I can only applaud this really. Arms already have it, so why not fury as well? It’ll take some work of course, so that we don’t end up with two trees that are carbon copies of eachother, merely with different names, but it would make furying a lot more interesting in the long run. There’s a limit to how much of that you can introduce of course, especially when your staple abilities are on short cooldowns. But then, it’s not unthinkable that Blizzard would consider revamping the fury “rotation” entirely.

Conclusion time?

The above points are, as I see it, some of the main ones touched upon by the Q&A. You’ll note that I haven’t touched upon the PvP bits, however small in number they were.

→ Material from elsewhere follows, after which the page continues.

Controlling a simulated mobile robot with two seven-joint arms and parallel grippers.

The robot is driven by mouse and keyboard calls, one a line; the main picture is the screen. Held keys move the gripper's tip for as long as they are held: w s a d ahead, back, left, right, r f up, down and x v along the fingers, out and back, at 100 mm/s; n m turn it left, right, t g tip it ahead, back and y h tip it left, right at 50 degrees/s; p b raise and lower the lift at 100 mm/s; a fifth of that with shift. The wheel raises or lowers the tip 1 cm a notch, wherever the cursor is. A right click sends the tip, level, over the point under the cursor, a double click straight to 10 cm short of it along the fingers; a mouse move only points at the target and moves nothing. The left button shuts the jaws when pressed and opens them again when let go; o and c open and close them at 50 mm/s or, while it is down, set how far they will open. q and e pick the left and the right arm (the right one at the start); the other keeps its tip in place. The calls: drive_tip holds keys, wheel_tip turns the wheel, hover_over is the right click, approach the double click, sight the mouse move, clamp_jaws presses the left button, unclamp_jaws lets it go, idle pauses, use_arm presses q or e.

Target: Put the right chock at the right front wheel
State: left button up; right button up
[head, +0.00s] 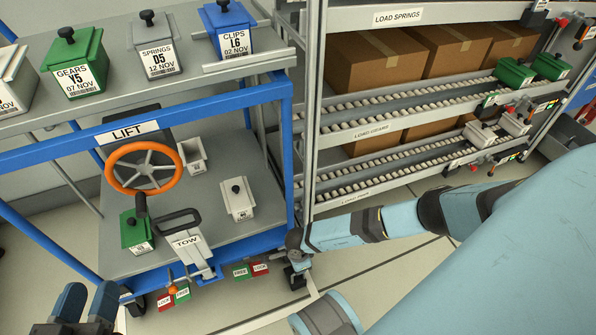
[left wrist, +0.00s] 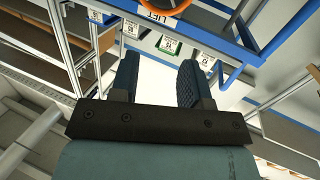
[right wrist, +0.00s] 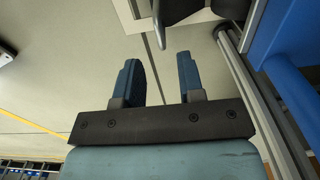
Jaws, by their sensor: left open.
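The blue cart has its right front wheel (head: 297,278) at its near right corner, partly hidden by my right gripper (head: 298,262). A dark wheel-like part (right wrist: 190,8) shows at the top edge of the right wrist view. My right gripper (right wrist: 158,80) is open there, with bare floor seen between its fingers. I cannot make out the right chock in any view. My left gripper (head: 85,305) is open and empty at the lower left of the head view; it also shows in the left wrist view (left wrist: 160,80), apart from the cart.
Green FREE (head: 241,271) and red LOCK (head: 260,268) plates sit low at the cart's front. The TOW handle (head: 188,245) stands at the front middle. A roller rack (head: 400,125) with cartons stands right of the cart. Floor below my right arm is clear.

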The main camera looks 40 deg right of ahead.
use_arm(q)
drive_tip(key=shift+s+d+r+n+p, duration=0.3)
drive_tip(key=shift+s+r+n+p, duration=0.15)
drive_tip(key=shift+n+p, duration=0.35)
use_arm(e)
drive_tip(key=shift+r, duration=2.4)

I will leave that to the people more experienced in this area to comment on.

So the main question is: Did the Q&A address the most pressing concerns of the warrior community? Well, it addressed some things in a very general way, but without really giving us any hard information on anything. Basically, they have given us glimpses of their views of the warrior class, but in such a fashion that they really can’t be pinned up on anything. Partially, we can put the blame for that behaviour on the past, where cries of  “but a blue poster recently said that X and Y were being changed to Z and P, and that we’d be boosted” was a common occurrence on the forums in the wake of blue post. So naturally, Blizzard aren’t going to say anything that could get them into sticky places. Of course, that also removes any trace of usable or specific information that the community might want.

Despite the lack of hard info, Blizzard gave us a lot of glimpses at the future of the warrior, and I for one liked bits of what I heard. The rage mechanic is dated and does need its engine checked. It’s not broken, but it could need a good upgrading. The arms and fury trees will get an overhaul, which is long overdue by now. They didn’t promise when, and I for one don’t think it’ll be before the next expansion, but it’s coming.

Where will we be in a year? Who knows. All I can say is: the warriors will endure as they always have…there will still be a place for the unyielding tank, the cool master of arms and the raging berserker.